■ **WRITTEN INSTRUCTION**
Copy every line of the data that includes the string "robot".

■ **GIVEN DATA**
# # # #

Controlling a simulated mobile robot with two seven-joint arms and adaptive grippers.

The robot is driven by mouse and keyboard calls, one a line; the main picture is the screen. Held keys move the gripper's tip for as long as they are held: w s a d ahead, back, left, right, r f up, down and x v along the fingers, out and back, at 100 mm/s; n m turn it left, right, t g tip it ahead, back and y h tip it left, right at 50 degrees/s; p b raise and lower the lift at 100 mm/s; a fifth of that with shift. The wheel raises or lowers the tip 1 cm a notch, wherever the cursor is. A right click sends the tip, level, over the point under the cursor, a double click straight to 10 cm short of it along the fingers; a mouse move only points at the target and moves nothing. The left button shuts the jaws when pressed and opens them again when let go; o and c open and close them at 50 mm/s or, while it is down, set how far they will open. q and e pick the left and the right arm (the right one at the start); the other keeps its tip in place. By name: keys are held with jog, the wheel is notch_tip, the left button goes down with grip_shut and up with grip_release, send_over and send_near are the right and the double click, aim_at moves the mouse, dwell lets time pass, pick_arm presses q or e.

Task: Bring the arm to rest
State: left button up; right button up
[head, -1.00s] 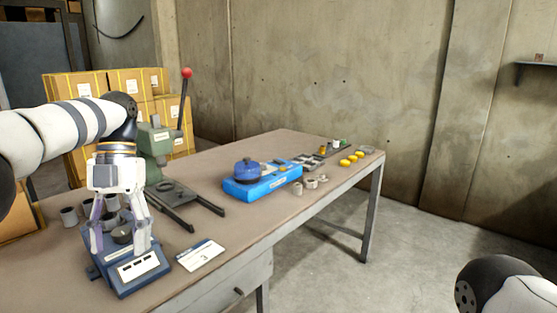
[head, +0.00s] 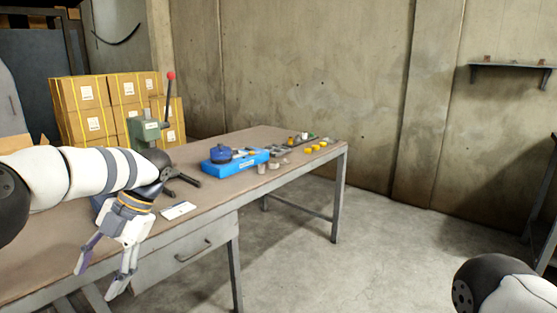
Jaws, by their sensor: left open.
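My left gripper (head: 98,284) hangs in front of the workbench (head: 222,195) in the head view, its two fingers spread apart with nothing between them. It points down and to the left, past the table's front edge. My left arm (head: 85,171) reaches in from the left and covers part of the table top, including most of the dark blue scale. My right arm (head: 497,290) shows only as a rounded link at the lower right; its gripper is out of view.
A green lever press (head: 147,130), a white card (head: 178,210), a blue case (head: 235,163) with a round blue item on it, and several yellow pieces (head: 316,148) are on the bench. Boxes (head: 95,105) stand behind. The floor at right is clear.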

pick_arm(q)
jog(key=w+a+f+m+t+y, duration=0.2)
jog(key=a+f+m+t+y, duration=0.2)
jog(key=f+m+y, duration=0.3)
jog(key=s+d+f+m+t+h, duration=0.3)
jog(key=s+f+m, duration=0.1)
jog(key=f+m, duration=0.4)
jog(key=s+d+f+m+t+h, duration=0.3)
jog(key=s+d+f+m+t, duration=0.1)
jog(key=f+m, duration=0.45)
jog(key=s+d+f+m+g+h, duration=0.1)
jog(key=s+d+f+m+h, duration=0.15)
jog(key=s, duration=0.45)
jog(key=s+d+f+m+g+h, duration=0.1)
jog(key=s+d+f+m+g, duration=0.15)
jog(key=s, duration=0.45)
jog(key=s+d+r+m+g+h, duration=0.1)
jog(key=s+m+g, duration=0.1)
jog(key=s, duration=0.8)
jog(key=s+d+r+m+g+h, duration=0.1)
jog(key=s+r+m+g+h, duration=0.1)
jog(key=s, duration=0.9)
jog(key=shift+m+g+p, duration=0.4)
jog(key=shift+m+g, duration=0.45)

# # # #

■ **SOLUTION BELOW**
Controlling a simulated mobile robot with two seven-joint arms and adaptive grippers.
The robot is driven by mouse and keyboard calls, one a line; the main picture is the screen. Held keys move the gripper's tip for as long as they are held: w s a d ahead, back, left, right, r f up, down and x v along the fingers, out and back, at 100 mm/s; n m turn it left, right, t g tip it ahead, back and y h tip it left, right at 50 degrees/s; p b raise and lower the lift at 100 mm/s; a fifth of that with shift. The wheel raises or lowers the tip 1 cm a notch, wherever the cursor is. A right click sends the tip, level, over the point under the cursor, a double click straight to 10 cm short of it along the fingers; a mouse move only points at the target and moves nothing. The left button shuts the jaws when pressed and opens them again when let go; o and c open and close them at 50 mm/s or, while it is down, set how far they will open. q and e pick the left and the right arm (the right one at the start); the other keeps its tip in place. By name: keys are held with jog, the wheel is notch_tip, the left button goes down with grip_shut and up with grip_release, send_over and send_near are the right and the double click, aim_at moves the mouse, dwell lets time pass, pick_arm presses q or e.

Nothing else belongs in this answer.